* [Exercise]:
Drop the pictures, then extract the listing word for word.

* [Data block]:
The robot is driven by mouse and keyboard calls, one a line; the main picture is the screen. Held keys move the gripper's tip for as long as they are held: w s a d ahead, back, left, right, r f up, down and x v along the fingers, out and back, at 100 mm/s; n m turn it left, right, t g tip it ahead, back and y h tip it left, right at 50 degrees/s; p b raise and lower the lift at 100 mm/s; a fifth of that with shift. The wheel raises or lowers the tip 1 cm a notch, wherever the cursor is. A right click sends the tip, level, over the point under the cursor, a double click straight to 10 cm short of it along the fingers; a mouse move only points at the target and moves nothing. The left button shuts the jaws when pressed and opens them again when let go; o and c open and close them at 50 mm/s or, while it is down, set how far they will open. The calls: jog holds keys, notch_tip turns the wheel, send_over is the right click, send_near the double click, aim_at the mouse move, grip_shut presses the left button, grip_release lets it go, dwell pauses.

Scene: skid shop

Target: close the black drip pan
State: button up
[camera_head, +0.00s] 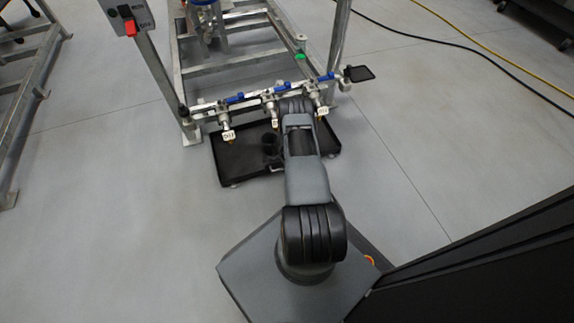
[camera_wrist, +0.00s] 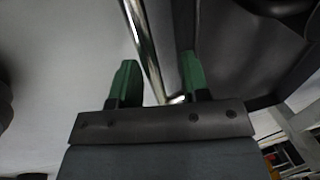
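The black drip pan (camera_head: 237,162) is a shallow, low tray on the floor under the row of valves at the frame's near end. It sticks out toward me, and my arm covers its middle. A small pale handle (camera_head: 276,169) shows at its front edge. In the wrist view a shiny metal bar (camera_wrist: 147,45), seemingly that handle, runs between the green fingers of my gripper (camera_wrist: 158,80). The fingers are apart, with gaps visible beside the bar. A dark surface, likely the pan (camera_wrist: 245,50), lies to the right. My gripper is mostly hidden in the head view.
A metal skid frame (camera_head: 225,62) with a valve manifold (camera_head: 240,98) stands above and behind the pan. A switch box (camera_head: 128,15) is on its left post. Black and yellow cables (camera_head: 480,54) cross the floor at upper right. Floor on both sides is clear.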

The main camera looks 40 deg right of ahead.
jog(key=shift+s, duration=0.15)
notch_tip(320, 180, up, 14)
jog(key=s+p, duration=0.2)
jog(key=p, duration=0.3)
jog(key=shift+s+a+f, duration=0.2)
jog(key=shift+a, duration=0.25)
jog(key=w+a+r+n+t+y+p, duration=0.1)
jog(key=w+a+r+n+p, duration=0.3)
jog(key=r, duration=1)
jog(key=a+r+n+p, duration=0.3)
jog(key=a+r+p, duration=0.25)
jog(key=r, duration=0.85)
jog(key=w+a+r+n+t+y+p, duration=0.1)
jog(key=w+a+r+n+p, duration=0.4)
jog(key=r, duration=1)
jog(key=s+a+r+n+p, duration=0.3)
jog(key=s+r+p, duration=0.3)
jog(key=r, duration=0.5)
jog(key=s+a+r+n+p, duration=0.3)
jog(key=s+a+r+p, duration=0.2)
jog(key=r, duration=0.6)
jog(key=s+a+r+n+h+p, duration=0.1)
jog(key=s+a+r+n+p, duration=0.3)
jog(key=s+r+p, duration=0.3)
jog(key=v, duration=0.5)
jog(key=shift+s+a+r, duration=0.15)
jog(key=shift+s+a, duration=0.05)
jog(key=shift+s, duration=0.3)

* [The response]:
The robot is driven by mouse and keyboard calls, one a line; the main picture is the screen. Held keys move the gripper's tip for as long as they are held: w s a d ahead, back, left, right, r f up, down and x v along the fingers, out and back, at 100 mm/s; n m turn it left, right, t g tip it ahead, back and y h tip it left, right at 50 degrees/s; p b raise and lower the lift at 100 mm/s; a fifth of that with shift. The wheel raises or lowers the tip 1 cm a notch, wherever the cursor is. A right click sends the tip, level, over the point under the cursor, a double click straight to 10 cm short of it along the fingers; a mouse move only points at the target and moves nothing. The left button shuts the jaws when pressed and opens them again when let go; o and c open and close them at 50 mm/s or, while it is down, set how far they will open. The calls: jog holds keys, notch_tip turns the wheel, send_over is the right click, send_near the double click, aim_at the mouse move, grip_shut presses the left button, grip_release lets it go, dwell pauses.

Scene: skid shop

Target: close the black drip pan
State: button up
[camera_head, +0.00s] 
[camera_wrist, +0.00s] 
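The black drip pan (camera_head: 237,162) is a shallow, low tray on the floor under the row of valves at the frame's near end. It sticks out toward me, and my arm covers its middle. A small pale handle (camera_head: 276,169) shows at its front edge. In the wrist view a shiny metal bar (camera_wrist: 147,45), seemingly that handle, runs between the green fingers of my gripper (camera_wrist: 158,80). The fingers are apart, with gaps visible beside the bar. A dark surface, likely the pan (camera_wrist: 245,50), lies to the right. My gripper is mostly hidden in the head view.
A metal skid frame (camera_head: 225,62) with a valve manifold (camera_head: 240,98) stands above and behind the pan. A switch box (camera_head: 128,15) is on its left post. Black and yellow cables (camera_head: 480,54) cross the floor at upper right. Floor on both sides is clear.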

The main camera looks 40 deg right of ahead.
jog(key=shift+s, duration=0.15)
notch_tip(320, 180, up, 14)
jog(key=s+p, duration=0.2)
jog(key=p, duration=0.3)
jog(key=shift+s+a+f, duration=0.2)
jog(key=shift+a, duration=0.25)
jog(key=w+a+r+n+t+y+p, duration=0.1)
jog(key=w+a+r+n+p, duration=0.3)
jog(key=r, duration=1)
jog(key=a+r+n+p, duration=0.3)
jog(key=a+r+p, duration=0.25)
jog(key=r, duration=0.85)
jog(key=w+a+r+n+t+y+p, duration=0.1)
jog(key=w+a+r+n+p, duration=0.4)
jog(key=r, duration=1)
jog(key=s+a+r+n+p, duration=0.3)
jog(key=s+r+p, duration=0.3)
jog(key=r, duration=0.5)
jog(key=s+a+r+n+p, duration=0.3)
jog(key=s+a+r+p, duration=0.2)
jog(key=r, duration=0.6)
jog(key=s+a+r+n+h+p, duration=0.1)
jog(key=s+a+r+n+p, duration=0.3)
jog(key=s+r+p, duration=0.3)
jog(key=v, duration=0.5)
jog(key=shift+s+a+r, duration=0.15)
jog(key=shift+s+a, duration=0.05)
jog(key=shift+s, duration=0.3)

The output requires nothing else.